Goals for the table discussion:

  • Establish starting point for each person (government, private sector and civil society)
  • Address vocabulary differences between private sector and the UN community
  • Develop potential partnership projects or examples of “how to make the ask”

This initial pilot workshop will combine examples of potential themed workshops for future events.

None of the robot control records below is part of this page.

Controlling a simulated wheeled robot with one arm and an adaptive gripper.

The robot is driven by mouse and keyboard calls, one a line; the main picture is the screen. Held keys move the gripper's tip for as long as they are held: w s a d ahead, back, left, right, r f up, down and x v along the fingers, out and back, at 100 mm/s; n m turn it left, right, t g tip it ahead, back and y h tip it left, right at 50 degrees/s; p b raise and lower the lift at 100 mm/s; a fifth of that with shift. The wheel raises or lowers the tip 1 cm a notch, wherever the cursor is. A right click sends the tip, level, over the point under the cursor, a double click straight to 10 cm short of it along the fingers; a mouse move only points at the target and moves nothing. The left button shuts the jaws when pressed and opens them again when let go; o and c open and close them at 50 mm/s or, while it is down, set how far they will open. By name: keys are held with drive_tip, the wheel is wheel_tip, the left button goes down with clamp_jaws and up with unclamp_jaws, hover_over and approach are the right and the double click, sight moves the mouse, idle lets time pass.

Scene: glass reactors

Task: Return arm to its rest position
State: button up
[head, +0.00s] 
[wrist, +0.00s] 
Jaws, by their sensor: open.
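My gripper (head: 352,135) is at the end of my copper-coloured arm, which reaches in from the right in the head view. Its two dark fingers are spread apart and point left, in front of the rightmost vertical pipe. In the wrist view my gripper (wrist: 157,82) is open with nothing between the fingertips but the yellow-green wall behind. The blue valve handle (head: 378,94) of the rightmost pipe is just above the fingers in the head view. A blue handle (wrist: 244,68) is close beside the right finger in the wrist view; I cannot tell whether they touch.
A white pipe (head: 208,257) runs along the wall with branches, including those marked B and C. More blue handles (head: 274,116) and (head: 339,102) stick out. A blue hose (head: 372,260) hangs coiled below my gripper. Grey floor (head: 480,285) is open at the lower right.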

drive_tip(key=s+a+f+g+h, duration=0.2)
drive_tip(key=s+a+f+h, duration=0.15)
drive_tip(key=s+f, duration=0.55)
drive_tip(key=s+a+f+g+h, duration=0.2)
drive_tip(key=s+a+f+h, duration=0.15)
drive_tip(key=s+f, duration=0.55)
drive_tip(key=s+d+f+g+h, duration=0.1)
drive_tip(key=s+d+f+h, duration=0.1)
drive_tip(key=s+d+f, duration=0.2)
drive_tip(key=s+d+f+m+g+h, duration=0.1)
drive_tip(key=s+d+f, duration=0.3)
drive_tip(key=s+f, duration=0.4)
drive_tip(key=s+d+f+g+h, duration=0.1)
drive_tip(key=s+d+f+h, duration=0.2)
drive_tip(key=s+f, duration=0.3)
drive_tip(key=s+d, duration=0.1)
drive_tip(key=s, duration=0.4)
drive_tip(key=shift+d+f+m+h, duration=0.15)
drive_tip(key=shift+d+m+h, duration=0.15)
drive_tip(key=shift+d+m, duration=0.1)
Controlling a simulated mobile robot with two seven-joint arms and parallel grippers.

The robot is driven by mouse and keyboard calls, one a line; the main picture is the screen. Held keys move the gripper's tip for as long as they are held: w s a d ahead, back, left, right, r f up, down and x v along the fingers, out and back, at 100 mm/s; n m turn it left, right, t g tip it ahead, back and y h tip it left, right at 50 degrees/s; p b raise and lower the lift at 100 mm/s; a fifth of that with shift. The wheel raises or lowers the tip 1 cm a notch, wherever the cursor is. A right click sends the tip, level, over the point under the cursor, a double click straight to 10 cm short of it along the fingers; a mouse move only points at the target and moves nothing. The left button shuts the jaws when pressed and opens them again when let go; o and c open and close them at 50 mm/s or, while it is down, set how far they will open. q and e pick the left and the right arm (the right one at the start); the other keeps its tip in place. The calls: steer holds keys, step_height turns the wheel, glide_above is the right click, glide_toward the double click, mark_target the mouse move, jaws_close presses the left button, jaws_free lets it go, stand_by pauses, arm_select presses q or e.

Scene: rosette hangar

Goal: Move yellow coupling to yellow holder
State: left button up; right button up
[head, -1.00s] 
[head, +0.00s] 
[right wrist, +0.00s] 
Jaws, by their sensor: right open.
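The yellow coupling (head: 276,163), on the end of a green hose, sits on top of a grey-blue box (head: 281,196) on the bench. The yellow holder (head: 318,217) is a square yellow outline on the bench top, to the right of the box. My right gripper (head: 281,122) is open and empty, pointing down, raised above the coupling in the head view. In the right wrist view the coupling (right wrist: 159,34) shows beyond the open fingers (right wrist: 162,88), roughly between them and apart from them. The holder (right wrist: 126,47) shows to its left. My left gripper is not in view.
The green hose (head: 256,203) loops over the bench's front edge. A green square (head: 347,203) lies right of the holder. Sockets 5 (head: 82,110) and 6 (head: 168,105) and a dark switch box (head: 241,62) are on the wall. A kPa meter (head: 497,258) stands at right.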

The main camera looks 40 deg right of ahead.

The Innovation in Partnerships: Making a Business Case for Peace workshops for 2019 include:

  1. Blended Finance – Working with Impact 2030 and PASO Colombia, the Colombian Government and private sector investments to develop partnerships aimed at achieving the sustainable development goals.
  2. Education – From Digital Education to building schools, funding training and workforce development, this workshop will focus on private sector engagement with education in-country.
  3. Technological – Working with technology companies to harness the technology revolution for social good, we will convene potential projects based on common goals of countries, companies and civil society organizations.
  4. Nobel Laureates/Peace Jam – This special Innovation in Partnerships: Making a Business Case for Peace workshop will focus specifically on raising funds and or directing services to projects of the Nobel Peace Laureates working with Peace Jam, a Non-profit organization working with Nobel Laureates to mentor youth.  This high visibility program will focus on the in-country projects of the laureate with the private sector and country triads formed to move their projects forward.